» AIM
Omit all images. Write out the rest of the material exactly.

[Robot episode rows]

'''

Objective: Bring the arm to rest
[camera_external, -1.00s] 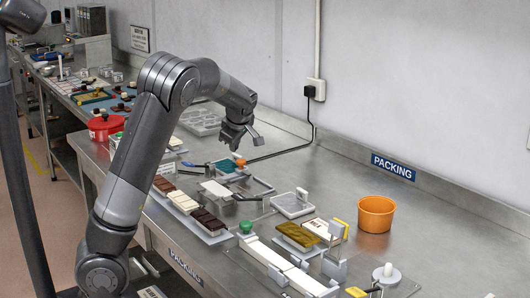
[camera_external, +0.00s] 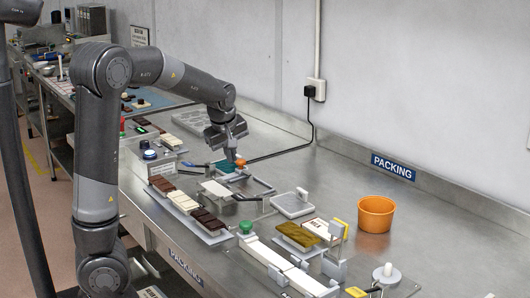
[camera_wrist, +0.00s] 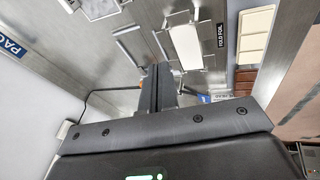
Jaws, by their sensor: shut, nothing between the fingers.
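My gripper (camera_external: 231,157) is above the far part of the steel packing table (camera_external: 330,176), near a small tool with an orange end (camera_external: 240,163). Its fingers are together and hold nothing. In the wrist view the closed fingers (camera_wrist: 155,88) point at the table surface, beside a white slab (camera_wrist: 186,46) on the plate labelled FOLD FOIL. My arm is bent, with its elbow high on the left and its forearm sloping down to the right. Whether the fingertips touch anything below them is not clear.
A tray of brown and white bars (camera_external: 187,205) lies near the front edge. An orange tub (camera_external: 376,214) stands at the right. A white rail (camera_external: 280,262) and a gold-brown block (camera_external: 297,235) are closer. A black cable (camera_external: 290,150) runs along the back. Open steel lies around the tub.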

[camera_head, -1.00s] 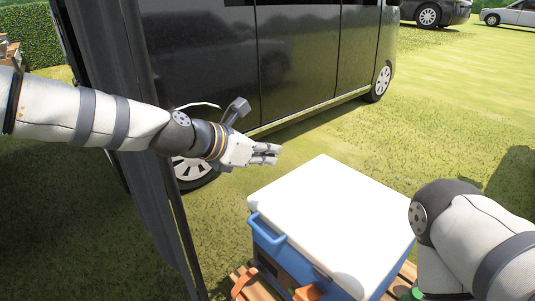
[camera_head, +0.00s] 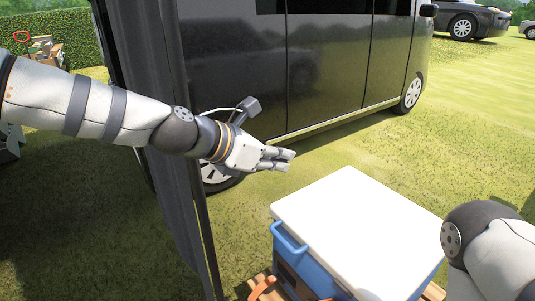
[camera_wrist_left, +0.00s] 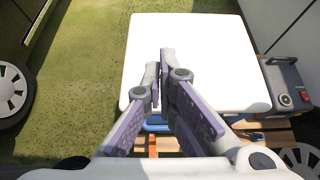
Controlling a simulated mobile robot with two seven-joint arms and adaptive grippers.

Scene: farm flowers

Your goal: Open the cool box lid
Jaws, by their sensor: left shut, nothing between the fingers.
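The cool box has a flat white lid (camera_head: 360,228) lying shut on a blue body (camera_head: 313,277), with a blue handle (camera_head: 288,240) on its left end. My left gripper (camera_head: 291,160) is shut and empty, in the air above and just beyond the lid's far left corner in the head view. In the left wrist view, the left gripper's fingers (camera_wrist_left: 160,75) overlap the white lid (camera_wrist_left: 215,50), without visible grip on it. My right arm comes in from the right, beside the box; its gripper is out of the picture.
The box stands on a wooden pallet (camera_head: 433,292) on grass. A black van (camera_head: 320,65) is parked behind it. A dark upright post or panel (camera_head: 160,120) stands on the left. A grey device with a red switch (camera_wrist_left: 288,85) is beside the box in the wrist view.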

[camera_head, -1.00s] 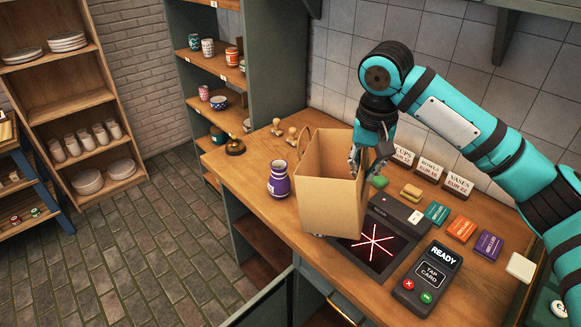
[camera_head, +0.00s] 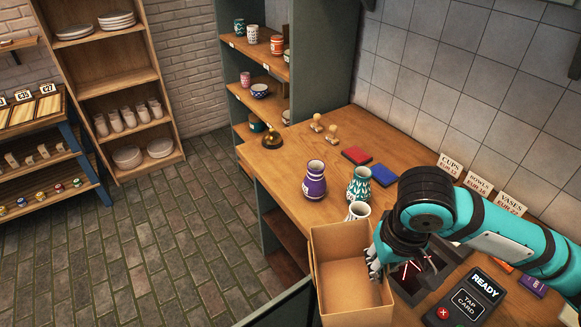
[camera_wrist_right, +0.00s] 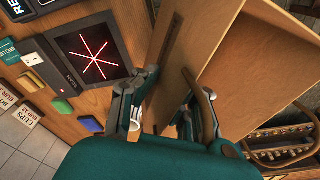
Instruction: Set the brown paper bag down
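The brown paper bag (camera_head: 350,290) stands upright and open-topped at the front of the counter in the head view. Its base is out of frame, so I cannot tell what it rests on. My right gripper (camera_head: 376,262) is at the bag's right rim. In the right wrist view, its two fingers (camera_wrist_right: 165,100) are spread apart, with the bag's wall (camera_wrist_right: 178,55) reaching between them. The bag's brown handle (camera_wrist_right: 203,95) is by the right finger there. My left gripper is not in view.
A purple vase (camera_head: 315,182), a teal patterned vase (camera_head: 359,186) and a pale vase (camera_head: 358,210) stand behind the bag. The card reader (camera_head: 466,303) and the dark scanner plate (camera_wrist_right: 95,50) are beside it.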

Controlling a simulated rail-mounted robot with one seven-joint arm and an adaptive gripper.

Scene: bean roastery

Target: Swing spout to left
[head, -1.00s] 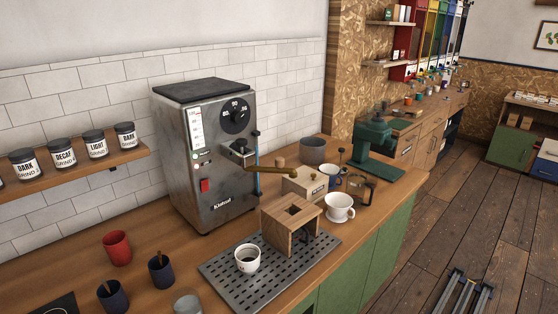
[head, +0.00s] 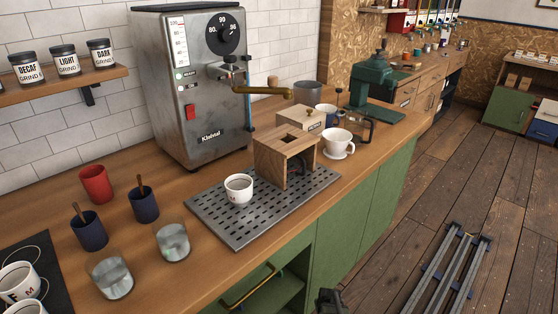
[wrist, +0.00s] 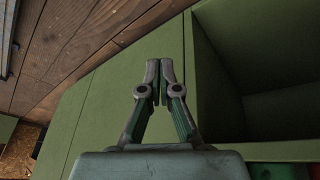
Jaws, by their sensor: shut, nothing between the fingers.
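The brass spout (head: 264,91) sticks out to the right from the front of the steel hot-water machine (head: 190,85) in the head view. Its outer end hangs above and behind the wooden stand (head: 286,155). My gripper shows as a dark piece (head: 329,301) at the bottom edge of the head view, low in front of the counter and far from the spout. In the wrist view my gripper (wrist: 160,68) is shut with its fingertips together and nothing between them. It faces the green cabinet front (wrist: 95,110), and the spout is not in that view.
A white cup (head: 239,188) stands on the slotted drip tray (head: 231,224) left of the wooden stand. Glasses and dark cups stand at the front left. An open green shelf with a brass handle (head: 247,287) is below the counter. The floor at right holds rails.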

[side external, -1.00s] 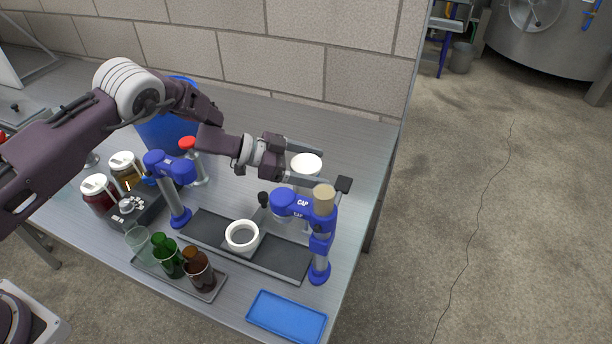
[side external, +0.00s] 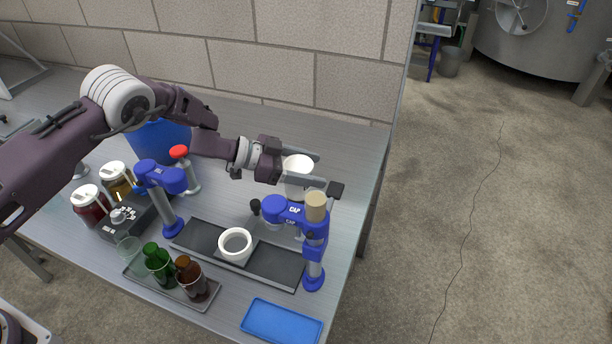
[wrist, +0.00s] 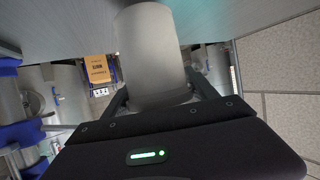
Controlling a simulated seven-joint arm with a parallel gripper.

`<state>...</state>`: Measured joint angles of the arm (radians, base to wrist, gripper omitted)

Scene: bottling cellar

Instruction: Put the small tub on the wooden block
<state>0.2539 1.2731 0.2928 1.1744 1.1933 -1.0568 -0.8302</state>
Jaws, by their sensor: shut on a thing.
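A small white tub (side external: 297,164) is held between the two fingers of my gripper (side external: 322,173), raised above the bench near its far right part. In the wrist view the tub (wrist: 152,55) fills the space between the fingers, pale and cylindrical.
The blue capping stand (side external: 315,245) rises close by my gripper. Green and brown bottles (side external: 190,282) stand on a tray at the front. A blue tray (side external: 281,323) lies at the front right. Bench behind my gripper looks clear.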

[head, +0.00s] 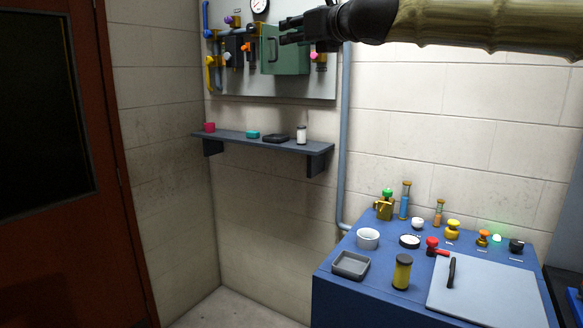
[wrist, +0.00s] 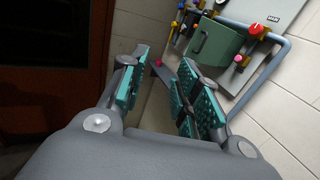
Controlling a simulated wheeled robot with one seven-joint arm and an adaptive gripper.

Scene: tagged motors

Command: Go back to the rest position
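My gripper (head: 291,31) is at the top of the head view, at the end of my raised arm. It is in front of the wall panel with the green box. In the wrist view my gripper (wrist: 165,90) has its two teal-padded fingers spread apart with nothing between them. It is open and empty, and touches nothing that I can see. The fingers hide part of the shelf and the wall in the wrist view.
A wall panel (head: 230,80) carries valves, a gauge and a green box (head: 285,58). Below it a shelf (head: 232,137) holds small items. A blue bench (head: 335,298) with several fittings stands at lower right. A brown door (head: 112,150) is at left.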

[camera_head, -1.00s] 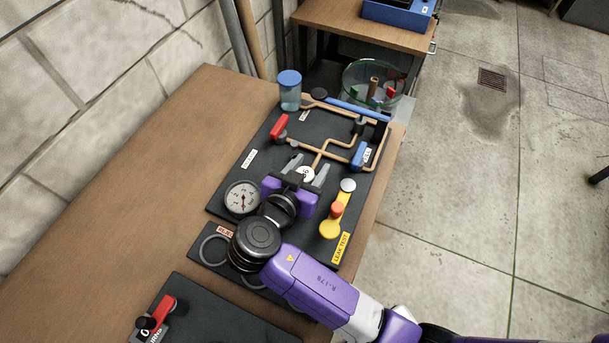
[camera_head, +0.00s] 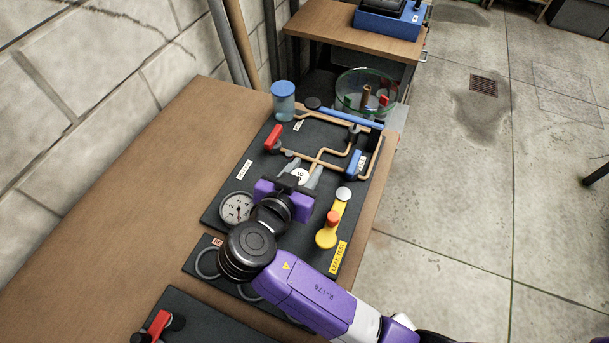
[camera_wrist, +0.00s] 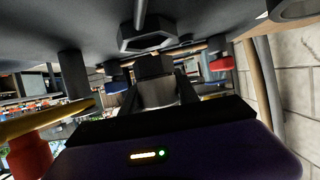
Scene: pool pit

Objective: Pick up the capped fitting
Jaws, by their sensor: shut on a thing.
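The capped fitting shows in the head view as a small round white disc with a dark numeral (camera_head: 300,177) between grey fingers. My gripper (camera_head: 303,178) is shut on it, over the middle of the dark pipe board (camera_head: 228,205). In the wrist view, where the board is at the top, the fitting is a grey cylinder with a dark block (camera_wrist: 156,91) between the fingers. A dark hex piece (camera_wrist: 147,35) sits on the board close to the fitting. I cannot tell whether the two touch. My purple gripper body hides the board beneath it.
A pressure gauge (camera_head: 237,208) lies left of my gripper, and a yellow lever with a red knob (camera_head: 328,235) lies right. A red handle (camera_head: 273,137), a blue handle (camera_head: 354,163) and a blue-lidded jar (camera_head: 284,104) stand beyond. The wooden bench (camera_head: 110,205) is clear at left.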

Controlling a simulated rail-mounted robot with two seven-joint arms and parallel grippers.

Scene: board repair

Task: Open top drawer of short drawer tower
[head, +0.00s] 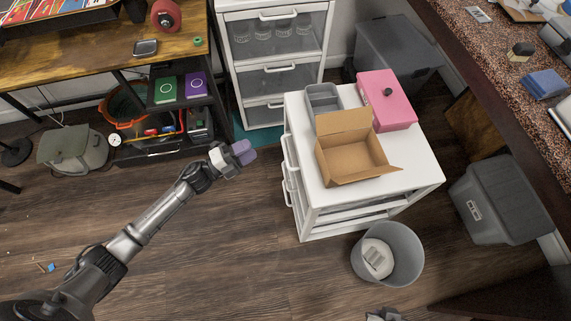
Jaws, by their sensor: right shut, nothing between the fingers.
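The short drawer tower (425,178) is white and stands right of centre with its drawer fronts facing left. Its top drawer handle (289,152) is a white bar on that left side, with another handle (289,190) below it. The drawers look shut, but the fronts are seen steeply from above. My left gripper (245,152), with purple fingertips, is left of the tower, apart from the top handle. Its finger gap is not clear, and I see nothing held. What looks like my right gripper (383,314) is at the bottom edge, shut and mostly cut off.
An open cardboard box (352,158), a grey bin (322,98) and a pink box (388,100) stand on the tower. A taller drawer tower (275,55) stands behind. A round waste bin (405,250) is close in front. The floor left of the tower is clear.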

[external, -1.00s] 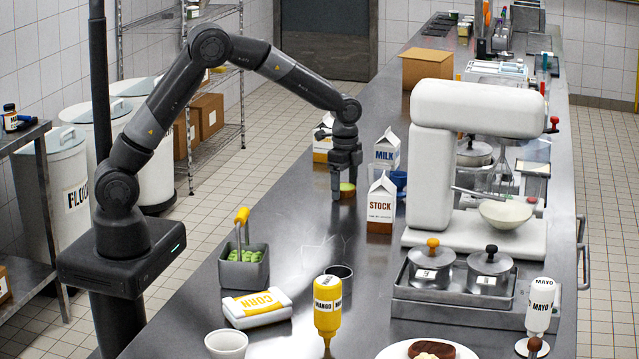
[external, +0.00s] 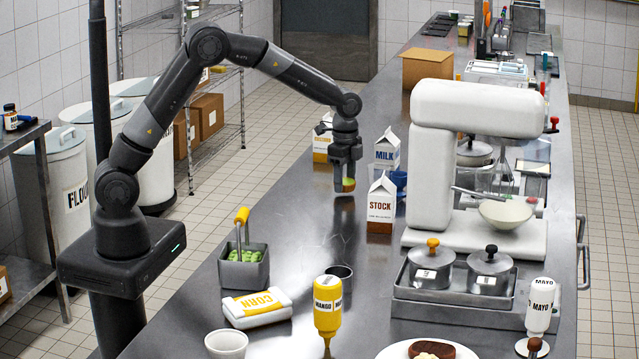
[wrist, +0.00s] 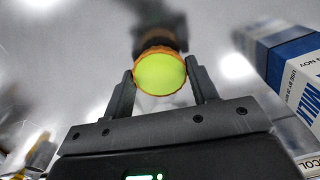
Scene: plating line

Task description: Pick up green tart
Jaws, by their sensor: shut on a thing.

'''

» THE RESULT
Objective: Bring the arm to rest
[camera_external, -1.00s] 
[camera_external, +0.00s] 
[camera_wrist, +0.00s] 
Jaws, by their sensor: shut, nothing between the fingers.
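My gripper (camera_external: 231,157) is above the far part of the steel packing table (camera_external: 330,176), near a small tool with an orange end (camera_external: 240,163). Its fingers are together and hold nothing. In the wrist view the closed fingers (camera_wrist: 155,88) point at the table surface, beside a white slab (camera_wrist: 186,46) on the plate labelled FOLD FOIL. My arm is bent, with its elbow high on the left and its forearm sloping down to the right. Whether the fingertips touch anything below them is not clear.
A tray of brown and white bars (camera_external: 187,205) lies near the front edge. An orange tub (camera_external: 376,214) stands at the right. A white rail (camera_external: 280,262) and a gold-brown block (camera_external: 297,235) are closer. A black cable (camera_external: 290,150) runs along the back. Open steel lies around the tub.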

[camera_head, -1.00s] 
[camera_head, +0.00s] 
[camera_wrist_left, +0.00s] 
Controlling a simulated mobile robot with two seven-joint arms and adaptive grippers.

Scene: farm flowers

Your goal: Open the cool box lid
Jaws, by their sensor: left shut, nothing between the fingers.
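The cool box has a flat white lid (camera_head: 360,228) lying shut on a blue body (camera_head: 313,277), with a blue handle (camera_head: 288,240) on its left end. My left gripper (camera_head: 291,160) is shut and empty, in the air above and just beyond the lid's far left corner in the head view. In the left wrist view, the left gripper's fingers (camera_wrist_left: 160,75) overlap the white lid (camera_wrist_left: 215,50), without visible grip on it. My right arm comes in from the right, beside the box; its gripper is out of the picture.
The box stands on a wooden pallet (camera_head: 433,292) on grass. A black van (camera_head: 320,65) is parked behind it. A dark upright post or panel (camera_head: 160,120) stands on the left. A grey device with a red switch (camera_wrist_left: 288,85) is beside the box in the wrist view.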

[camera_head, -1.00s] 
[camera_head, +0.00s] 
[camera_wrist_right, +0.00s] 
Instruction: Set the brown paper bag down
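The brown paper bag (camera_head: 350,290) stands upright and open-topped at the front of the counter in the head view. Its base is out of frame, so I cannot tell what it rests on. My right gripper (camera_head: 376,262) is at the bag's right rim. In the right wrist view, its two fingers (camera_wrist_right: 165,100) are spread apart, with the bag's wall (camera_wrist_right: 178,55) reaching between them. The bag's brown handle (camera_wrist_right: 203,95) is by the right finger there. My left gripper is not in view.
A purple vase (camera_head: 315,182), a teal patterned vase (camera_head: 359,186) and a pale vase (camera_head: 358,210) stand behind the bag. The card reader (camera_head: 466,303) and the dark scanner plate (camera_wrist_right: 95,50) are beside it.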

Controlling a simulated rail-mounted robot with one seven-joint arm and an adaptive gripper.

Scene: bean roastery

Target: Swing spout to left
[head, -1.00s] 
[head, +0.00s] 
[wrist, +0.00s] 
Jaws, by their sensor: shut, nothing between the fingers.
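The brass spout (head: 264,91) sticks out to the right from the front of the steel hot-water machine (head: 190,85) in the head view. Its outer end hangs above and behind the wooden stand (head: 286,155). My gripper shows as a dark piece (head: 329,301) at the bottom edge of the head view, low in front of the counter and far from the spout. In the wrist view my gripper (wrist: 160,68) is shut with its fingertips together and nothing between them. It faces the green cabinet front (wrist: 95,110), and the spout is not in that view.
A white cup (head: 239,188) stands on the slotted drip tray (head: 231,224) left of the wooden stand. Glasses and dark cups stand at the front left. An open green shelf with a brass handle (head: 247,287) is below the counter. The floor at right holds rails.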

[side external, -1.00s] 
[side external, +0.00s] 
[wrist, +0.00s] 
Controlling a simulated seven-joint arm with a parallel gripper.

`<state>...</state>`: Measured joint angles of the arm (radians, base to wrist, gripper omitted)

Scene: bottling cellar

Instruction: Put the small tub on the wooden block
<state>0.2539 1.2731 0.2928 1.1744 1.1933 -1.0568 -0.8302</state>
Jaws, by their sensor: shut on a thing.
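A small white tub (side external: 297,164) is held between the two fingers of my gripper (side external: 322,173), raised above the bench near its far right part. In the wrist view the tub (wrist: 152,55) fills the space between the fingers, pale and cylindrical.
The blue capping stand (side external: 315,245) rises close by my gripper. Green and brown bottles (side external: 190,282) stand on a tray at the front. A blue tray (side external: 281,323) lies at the front right. Bench behind my gripper looks clear.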

[head, +0.00s] 
[wrist, +0.00s] 
Controlling a simulated wheeled robot with one seven-joint arm and an adaptive gripper.

Scene: tagged motors

Command: Go back to the rest position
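My gripper (head: 291,31) is at the top of the head view, at the end of my raised arm. It is in front of the wall panel with the green box. In the wrist view my gripper (wrist: 165,90) has its two teal-padded fingers spread apart with nothing between them. It is open and empty, and touches nothing that I can see. The fingers hide part of the shelf and the wall in the wrist view.
A wall panel (head: 230,80) carries valves, a gauge and a green box (head: 285,58). Below it a shelf (head: 232,137) holds small items. A blue bench (head: 335,298) with several fittings stands at lower right. A brown door (head: 112,150) is at left.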

[camera_head, -1.00s] 
[camera_head, +0.00s] 
[camera_wrist, +0.00s] 
Scene: pool pit

Objective: Pick up the capped fitting
Jaws, by their sensor: shut on a thing.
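The capped fitting shows in the head view as a small round white disc with a dark numeral (camera_head: 300,177) between grey fingers. My gripper (camera_head: 303,178) is shut on it, over the middle of the dark pipe board (camera_head: 228,205). In the wrist view, where the board is at the top, the fitting is a grey cylinder with a dark block (camera_wrist: 156,91) between the fingers. A dark hex piece (camera_wrist: 147,35) sits on the board close to the fitting. I cannot tell whether the two touch. My purple gripper body hides the board beneath it.
A pressure gauge (camera_head: 237,208) lies left of my gripper, and a yellow lever with a red knob (camera_head: 328,235) lies right. A red handle (camera_head: 273,137), a blue handle (camera_head: 354,163) and a blue-lidded jar (camera_head: 284,104) stand beyond. The wooden bench (camera_head: 110,205) is clear at left.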

Controlling a simulated rail-mounted robot with two seven-joint arms and parallel grippers.

Scene: board repair

Task: Open top drawer of short drawer tower
[head, +0.00s] 
Jaws, by their sensor: right shut, nothing between the fingers.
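The short drawer tower (425,178) is white and stands right of centre with its drawer fronts facing left. Its top drawer handle (289,152) is a white bar on that left side, with another handle (289,190) below it. The drawers look shut, but the fronts are seen steeply from above. My left gripper (245,152), with purple fingertips, is left of the tower, apart from the top handle. Its finger gap is not clear, and I see nothing held. What looks like my right gripper (383,314) is at the bottom edge, shut and mostly cut off.
An open cardboard box (352,158), a grey bin (322,98) and a pink box (388,100) stand on the tower. A taller drawer tower (275,55) stands behind. A round waste bin (405,250) is close in front. The floor left of the tower is clear.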

[external, -1.00s] 
[external, +0.00s] 
[wrist, +0.00s] 
Scene: plating line

Task description: Pick up green tart
Jaws, by their sensor: shut on a thing.

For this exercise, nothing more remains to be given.